Review: For Reasons That Remain Unclear, at King’s Head Theatre
Venue’s Queer Season opens with story of a liaison between a Hollywood screenwriter and a Catholic priest, in play that pulls off a humdinger of a twist
02 August, 2018 — By Simon Fearn
Cory Peterson and Simon Haines in For Reasons That Remain Unclear. Photo: Alex Brenner
MART Crowley was a pioneer of LGBTQ+ theatre with his 1968 play The Boys in the Band, so it’s something of a coup for the King’s Head to open their Queer Season with the European premiere of his latest work.
And For Reasons that Remain Unclear doesn’t disappoint. Crowley creates complex, often contradictory characters and eminently quotable dialogue – and pulls off a humdinger of a twist.
Patrick (Simon Haines), a Hollywood screenwriter, invites Conrad (Cory Peterson), an older Catholic priest, back to his room for a drink. In a lavish Rome hotel room, Patrick attempts to cajole Conrad into bed with a barrage of outrageous innuendo.
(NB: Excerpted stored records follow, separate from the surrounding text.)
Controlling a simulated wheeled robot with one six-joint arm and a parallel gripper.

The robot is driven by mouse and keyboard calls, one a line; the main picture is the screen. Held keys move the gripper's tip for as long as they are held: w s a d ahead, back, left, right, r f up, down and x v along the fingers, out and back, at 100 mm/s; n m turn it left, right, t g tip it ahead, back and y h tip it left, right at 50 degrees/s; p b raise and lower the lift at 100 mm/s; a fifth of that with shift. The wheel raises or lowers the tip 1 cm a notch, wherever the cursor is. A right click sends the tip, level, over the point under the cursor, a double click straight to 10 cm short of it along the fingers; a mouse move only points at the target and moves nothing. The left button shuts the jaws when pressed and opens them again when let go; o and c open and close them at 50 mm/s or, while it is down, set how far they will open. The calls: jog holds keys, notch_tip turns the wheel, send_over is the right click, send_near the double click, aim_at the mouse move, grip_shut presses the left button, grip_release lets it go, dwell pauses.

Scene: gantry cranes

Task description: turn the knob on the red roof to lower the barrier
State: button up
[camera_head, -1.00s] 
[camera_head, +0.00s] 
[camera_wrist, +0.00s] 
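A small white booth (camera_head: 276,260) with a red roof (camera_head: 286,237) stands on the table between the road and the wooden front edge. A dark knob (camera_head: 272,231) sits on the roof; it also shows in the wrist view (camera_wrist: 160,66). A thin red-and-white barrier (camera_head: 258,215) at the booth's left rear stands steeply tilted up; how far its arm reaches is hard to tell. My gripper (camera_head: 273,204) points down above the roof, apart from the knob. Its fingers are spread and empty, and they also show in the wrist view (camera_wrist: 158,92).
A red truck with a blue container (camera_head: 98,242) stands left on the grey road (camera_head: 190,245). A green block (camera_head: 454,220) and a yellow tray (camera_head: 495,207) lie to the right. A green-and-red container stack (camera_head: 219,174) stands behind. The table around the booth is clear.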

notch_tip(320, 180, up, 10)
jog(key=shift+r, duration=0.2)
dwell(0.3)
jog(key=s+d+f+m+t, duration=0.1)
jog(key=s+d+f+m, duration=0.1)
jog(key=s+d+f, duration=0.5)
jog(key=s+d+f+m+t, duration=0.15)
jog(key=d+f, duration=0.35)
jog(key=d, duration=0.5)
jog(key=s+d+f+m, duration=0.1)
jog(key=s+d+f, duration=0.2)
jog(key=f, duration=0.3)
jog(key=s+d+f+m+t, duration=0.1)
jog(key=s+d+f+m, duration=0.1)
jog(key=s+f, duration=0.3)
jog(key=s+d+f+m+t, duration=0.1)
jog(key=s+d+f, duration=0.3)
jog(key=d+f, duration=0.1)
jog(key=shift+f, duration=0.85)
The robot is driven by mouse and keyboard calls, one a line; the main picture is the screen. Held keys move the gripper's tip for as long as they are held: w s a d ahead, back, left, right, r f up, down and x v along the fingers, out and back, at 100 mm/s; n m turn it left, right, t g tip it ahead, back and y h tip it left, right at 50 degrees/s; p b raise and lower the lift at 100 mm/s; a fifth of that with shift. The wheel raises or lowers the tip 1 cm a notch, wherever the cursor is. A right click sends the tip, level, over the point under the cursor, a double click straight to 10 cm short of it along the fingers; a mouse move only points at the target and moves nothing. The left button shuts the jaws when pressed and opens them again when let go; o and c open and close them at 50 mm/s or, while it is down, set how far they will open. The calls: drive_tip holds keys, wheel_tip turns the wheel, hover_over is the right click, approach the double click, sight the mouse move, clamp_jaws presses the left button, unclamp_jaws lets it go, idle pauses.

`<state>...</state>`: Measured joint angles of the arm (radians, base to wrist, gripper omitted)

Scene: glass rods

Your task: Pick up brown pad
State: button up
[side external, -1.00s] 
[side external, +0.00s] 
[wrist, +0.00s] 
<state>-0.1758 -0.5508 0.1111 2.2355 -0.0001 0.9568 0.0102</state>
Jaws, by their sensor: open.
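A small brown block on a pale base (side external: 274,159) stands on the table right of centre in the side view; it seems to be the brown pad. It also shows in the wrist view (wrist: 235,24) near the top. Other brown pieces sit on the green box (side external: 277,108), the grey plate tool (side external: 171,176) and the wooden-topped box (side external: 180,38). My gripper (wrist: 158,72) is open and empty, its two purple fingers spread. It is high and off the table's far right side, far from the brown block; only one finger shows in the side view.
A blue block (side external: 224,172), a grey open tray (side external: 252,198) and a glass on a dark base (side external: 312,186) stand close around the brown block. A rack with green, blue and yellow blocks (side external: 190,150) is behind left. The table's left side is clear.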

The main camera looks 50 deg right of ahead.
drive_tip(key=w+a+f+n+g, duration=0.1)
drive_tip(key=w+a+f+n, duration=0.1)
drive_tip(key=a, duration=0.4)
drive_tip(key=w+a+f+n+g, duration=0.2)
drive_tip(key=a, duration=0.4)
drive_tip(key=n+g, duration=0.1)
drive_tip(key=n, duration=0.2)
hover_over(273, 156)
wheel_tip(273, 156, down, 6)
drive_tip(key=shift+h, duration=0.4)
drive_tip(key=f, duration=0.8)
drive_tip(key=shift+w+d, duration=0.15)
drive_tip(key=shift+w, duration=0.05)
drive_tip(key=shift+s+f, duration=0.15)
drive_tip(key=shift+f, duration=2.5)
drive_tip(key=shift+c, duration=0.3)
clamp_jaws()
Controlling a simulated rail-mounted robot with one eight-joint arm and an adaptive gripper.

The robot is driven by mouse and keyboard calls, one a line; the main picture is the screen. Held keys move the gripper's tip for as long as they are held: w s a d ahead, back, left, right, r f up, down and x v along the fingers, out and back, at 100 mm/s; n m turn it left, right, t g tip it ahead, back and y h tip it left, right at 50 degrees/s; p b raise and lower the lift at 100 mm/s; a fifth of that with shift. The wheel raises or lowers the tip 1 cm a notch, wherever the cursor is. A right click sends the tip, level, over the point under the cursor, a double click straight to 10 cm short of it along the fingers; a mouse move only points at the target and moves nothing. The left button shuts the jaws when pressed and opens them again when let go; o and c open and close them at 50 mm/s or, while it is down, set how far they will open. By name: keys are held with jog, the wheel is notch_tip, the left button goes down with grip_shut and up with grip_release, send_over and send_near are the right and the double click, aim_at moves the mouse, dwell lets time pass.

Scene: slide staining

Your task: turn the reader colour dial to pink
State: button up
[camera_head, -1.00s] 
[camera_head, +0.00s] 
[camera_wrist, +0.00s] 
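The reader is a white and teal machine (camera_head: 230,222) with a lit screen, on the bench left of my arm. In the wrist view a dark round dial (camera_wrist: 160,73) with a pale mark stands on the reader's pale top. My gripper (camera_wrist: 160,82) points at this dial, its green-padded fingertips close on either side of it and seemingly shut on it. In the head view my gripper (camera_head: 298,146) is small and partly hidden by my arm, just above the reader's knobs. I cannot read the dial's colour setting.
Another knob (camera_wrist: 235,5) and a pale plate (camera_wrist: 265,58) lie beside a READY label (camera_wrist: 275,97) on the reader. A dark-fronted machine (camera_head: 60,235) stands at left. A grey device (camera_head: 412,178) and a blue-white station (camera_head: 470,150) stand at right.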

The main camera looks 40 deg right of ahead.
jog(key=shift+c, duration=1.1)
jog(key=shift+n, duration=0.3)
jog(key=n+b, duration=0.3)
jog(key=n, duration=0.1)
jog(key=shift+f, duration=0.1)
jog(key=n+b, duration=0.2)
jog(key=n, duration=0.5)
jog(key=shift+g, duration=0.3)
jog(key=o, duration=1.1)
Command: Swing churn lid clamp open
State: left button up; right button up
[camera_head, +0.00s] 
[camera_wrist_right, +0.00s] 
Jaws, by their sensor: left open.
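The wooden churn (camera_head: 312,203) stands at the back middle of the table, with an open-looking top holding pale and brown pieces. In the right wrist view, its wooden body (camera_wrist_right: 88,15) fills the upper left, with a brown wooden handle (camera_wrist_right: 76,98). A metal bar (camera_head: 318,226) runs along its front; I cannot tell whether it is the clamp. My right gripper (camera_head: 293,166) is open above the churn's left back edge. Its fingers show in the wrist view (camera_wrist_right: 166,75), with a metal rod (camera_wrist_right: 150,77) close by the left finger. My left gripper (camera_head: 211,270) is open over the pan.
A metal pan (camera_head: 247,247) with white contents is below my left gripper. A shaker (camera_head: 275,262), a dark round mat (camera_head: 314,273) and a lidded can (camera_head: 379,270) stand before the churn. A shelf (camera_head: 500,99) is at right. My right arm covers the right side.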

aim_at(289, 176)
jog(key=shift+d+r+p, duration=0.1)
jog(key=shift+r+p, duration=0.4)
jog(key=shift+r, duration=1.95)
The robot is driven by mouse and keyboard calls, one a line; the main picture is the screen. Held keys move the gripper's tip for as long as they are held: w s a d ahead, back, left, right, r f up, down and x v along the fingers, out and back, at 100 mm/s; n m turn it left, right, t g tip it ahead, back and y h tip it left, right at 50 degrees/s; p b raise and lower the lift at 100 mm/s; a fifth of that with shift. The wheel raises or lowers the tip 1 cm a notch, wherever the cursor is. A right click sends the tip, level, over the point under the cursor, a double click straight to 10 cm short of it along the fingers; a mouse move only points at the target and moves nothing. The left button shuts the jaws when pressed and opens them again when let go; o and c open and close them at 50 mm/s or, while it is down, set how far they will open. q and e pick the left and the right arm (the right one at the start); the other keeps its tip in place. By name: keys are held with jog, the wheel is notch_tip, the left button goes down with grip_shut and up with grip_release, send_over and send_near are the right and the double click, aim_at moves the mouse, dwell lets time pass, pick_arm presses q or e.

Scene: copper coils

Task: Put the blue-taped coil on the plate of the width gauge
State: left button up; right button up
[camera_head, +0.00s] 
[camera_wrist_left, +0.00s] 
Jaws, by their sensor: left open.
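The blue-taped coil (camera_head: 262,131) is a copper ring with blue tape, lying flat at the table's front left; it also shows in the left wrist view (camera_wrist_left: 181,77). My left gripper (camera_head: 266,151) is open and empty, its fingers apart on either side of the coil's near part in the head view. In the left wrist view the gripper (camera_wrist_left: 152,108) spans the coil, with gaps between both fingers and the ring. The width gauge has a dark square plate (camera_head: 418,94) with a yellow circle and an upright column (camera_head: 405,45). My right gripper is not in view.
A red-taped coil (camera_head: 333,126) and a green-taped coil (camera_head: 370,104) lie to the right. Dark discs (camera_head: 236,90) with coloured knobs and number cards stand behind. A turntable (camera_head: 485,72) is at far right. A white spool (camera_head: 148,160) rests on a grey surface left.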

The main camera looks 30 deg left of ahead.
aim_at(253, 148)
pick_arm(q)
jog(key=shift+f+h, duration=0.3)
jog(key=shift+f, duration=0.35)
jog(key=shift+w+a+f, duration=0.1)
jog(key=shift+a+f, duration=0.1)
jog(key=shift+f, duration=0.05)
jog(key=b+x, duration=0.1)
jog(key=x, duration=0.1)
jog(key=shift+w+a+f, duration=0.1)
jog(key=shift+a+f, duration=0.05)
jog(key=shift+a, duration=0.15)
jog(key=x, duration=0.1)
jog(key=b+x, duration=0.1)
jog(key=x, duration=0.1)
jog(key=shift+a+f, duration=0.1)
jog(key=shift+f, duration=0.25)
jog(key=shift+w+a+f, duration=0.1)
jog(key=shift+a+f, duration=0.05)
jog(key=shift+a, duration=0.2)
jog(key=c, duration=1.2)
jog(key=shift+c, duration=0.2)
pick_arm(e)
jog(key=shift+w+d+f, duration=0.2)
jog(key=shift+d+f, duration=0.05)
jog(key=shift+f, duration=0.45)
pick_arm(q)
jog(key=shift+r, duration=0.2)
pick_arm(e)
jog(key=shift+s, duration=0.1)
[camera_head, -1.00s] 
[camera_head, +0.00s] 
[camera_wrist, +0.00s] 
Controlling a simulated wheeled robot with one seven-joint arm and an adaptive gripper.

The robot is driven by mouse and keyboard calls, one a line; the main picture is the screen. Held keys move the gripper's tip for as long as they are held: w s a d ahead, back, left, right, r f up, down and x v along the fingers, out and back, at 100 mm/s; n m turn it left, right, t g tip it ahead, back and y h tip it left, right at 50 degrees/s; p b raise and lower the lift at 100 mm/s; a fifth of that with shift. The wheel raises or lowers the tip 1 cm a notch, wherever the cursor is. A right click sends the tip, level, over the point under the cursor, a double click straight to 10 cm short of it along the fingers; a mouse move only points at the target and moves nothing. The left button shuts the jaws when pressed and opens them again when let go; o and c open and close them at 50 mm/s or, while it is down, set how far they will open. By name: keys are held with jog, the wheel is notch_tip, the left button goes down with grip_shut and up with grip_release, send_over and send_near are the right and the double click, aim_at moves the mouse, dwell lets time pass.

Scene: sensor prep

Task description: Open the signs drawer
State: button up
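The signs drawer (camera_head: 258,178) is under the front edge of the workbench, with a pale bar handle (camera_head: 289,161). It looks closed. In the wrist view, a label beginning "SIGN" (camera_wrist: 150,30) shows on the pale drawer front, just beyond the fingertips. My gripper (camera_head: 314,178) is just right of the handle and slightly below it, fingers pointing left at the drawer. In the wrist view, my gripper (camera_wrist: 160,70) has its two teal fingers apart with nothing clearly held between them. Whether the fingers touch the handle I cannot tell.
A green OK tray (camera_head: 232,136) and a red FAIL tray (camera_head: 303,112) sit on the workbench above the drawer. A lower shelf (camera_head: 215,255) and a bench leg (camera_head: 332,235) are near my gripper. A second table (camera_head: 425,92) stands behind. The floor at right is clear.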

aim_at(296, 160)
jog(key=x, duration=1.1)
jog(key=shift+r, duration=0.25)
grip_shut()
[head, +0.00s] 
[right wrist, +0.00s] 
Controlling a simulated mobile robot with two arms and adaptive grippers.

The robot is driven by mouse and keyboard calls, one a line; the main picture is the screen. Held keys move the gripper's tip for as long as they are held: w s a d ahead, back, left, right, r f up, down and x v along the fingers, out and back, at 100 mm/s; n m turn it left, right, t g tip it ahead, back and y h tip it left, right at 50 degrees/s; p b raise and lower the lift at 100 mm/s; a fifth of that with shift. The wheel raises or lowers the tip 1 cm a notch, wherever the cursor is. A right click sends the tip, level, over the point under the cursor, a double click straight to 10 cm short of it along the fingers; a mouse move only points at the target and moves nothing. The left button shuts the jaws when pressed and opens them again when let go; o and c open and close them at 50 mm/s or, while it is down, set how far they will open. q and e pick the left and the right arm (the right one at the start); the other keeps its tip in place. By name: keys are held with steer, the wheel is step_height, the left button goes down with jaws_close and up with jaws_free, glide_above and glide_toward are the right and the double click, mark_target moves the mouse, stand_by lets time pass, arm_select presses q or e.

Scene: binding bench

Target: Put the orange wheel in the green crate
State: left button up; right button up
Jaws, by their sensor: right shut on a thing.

“My thoughts never left you for a moment,” he simmers, “even if I got lost in them.” Somehow, Conrad remains oblivious. As the two-hander progresses, we realise both men are hiding something and the evening is building to a devastating revelation.
Peterson is fantastic as Conrad, though Haines sometimes struggles to reconcile his character’s impish charm, reptilian coldness and buried trauma. The in-the-round hotel room set mixes idyllic calm with a sense of voyeurism, while director Jessica Lazar takes the action seamlessly from buoyant rom-com to something altogether more sinister.
This production keeps your lips taut in a smile for its first half, only to shake you to the core at its conclusion. It would be a sin to miss it.